* **Requirements**
Beneath this instruction is a block of data; output from it exactly the lines that run from the one containing "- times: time" through the one containing "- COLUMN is", inclusive.

● ● ● ●

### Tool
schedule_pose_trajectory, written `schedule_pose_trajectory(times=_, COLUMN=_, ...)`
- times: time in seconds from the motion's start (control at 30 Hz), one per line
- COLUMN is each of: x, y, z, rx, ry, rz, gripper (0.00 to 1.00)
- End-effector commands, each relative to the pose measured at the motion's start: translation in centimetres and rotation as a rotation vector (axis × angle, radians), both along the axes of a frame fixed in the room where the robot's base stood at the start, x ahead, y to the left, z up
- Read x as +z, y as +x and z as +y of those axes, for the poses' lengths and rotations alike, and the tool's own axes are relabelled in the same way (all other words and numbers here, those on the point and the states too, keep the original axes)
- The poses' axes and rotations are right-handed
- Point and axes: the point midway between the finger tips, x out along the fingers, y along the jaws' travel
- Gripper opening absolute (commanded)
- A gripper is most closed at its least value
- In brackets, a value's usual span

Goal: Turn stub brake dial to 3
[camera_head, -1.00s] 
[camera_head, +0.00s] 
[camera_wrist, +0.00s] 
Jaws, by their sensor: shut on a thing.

● ● ● ●

* **Output below**
- times: time in seconds from the motion's start (control at 30 Hz), one per line
- COLUMN is each of: x, y, z, rx, ry, rz, gripper (0.00 to 1.00)

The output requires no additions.